──────── Material for the task ────────

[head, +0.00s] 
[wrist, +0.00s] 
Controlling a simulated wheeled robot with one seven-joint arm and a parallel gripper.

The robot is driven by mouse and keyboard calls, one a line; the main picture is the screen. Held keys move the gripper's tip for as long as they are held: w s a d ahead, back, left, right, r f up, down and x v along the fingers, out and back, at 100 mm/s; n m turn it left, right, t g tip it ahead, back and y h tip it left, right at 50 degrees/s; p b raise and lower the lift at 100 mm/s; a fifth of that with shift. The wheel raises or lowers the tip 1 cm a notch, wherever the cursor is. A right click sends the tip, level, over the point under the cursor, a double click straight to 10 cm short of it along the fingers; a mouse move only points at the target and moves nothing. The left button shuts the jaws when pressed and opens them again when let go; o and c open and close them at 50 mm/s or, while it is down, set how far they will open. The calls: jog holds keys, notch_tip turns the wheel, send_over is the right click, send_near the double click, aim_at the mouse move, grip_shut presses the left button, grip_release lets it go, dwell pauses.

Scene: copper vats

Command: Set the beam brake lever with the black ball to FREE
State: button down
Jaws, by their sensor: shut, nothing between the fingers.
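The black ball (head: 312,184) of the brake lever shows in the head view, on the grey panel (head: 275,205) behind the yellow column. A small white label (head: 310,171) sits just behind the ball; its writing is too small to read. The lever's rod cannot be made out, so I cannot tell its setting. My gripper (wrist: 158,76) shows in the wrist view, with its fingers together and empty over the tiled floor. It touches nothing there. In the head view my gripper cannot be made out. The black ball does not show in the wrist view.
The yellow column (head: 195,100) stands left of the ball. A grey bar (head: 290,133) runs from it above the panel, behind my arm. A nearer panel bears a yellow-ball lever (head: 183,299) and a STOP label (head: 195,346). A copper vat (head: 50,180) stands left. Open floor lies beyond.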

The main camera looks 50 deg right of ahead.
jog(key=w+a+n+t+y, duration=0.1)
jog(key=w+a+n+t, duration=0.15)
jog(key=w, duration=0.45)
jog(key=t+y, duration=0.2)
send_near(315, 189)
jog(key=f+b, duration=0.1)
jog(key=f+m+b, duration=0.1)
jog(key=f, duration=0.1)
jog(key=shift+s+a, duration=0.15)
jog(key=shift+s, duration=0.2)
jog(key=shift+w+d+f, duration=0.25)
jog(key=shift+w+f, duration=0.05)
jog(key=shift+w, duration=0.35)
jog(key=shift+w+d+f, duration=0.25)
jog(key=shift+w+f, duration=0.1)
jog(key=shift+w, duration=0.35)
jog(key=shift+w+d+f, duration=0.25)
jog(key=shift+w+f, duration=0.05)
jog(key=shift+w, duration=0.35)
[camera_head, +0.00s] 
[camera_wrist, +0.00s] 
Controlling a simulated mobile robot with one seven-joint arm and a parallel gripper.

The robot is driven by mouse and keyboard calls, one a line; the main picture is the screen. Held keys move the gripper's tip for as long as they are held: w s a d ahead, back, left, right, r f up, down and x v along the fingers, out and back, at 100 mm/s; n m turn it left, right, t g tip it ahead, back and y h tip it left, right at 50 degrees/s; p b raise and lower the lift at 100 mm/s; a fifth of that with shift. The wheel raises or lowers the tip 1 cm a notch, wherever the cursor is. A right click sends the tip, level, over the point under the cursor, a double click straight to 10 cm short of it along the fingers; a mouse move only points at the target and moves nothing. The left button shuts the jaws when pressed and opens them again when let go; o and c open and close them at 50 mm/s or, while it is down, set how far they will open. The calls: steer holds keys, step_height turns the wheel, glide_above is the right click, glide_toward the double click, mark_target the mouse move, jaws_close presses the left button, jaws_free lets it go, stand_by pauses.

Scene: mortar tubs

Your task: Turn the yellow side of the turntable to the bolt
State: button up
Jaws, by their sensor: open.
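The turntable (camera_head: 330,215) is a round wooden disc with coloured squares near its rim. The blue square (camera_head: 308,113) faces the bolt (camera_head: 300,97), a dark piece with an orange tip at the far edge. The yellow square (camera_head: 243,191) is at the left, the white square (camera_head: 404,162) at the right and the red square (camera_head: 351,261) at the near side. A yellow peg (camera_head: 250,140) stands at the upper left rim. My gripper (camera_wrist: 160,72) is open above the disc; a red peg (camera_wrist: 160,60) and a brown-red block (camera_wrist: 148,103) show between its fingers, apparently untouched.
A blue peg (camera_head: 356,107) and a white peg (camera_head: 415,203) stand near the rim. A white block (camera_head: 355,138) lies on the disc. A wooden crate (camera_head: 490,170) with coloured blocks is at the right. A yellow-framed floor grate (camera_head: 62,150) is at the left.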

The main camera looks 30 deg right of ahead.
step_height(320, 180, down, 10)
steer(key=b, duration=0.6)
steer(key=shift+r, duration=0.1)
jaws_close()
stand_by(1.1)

────────

▸ **Aim of the task**
The lines from the one containing "[camera_wrist, +0.00s]" to the one containing "Controlling a simulated mobile", both included, are to be extracted exactly; give no other line.

▸ **Solved problem**
[camera_wrist, +0.00s] 
Controlling a simulated mobile robot with one seven-joint arm and a parallel gripper.

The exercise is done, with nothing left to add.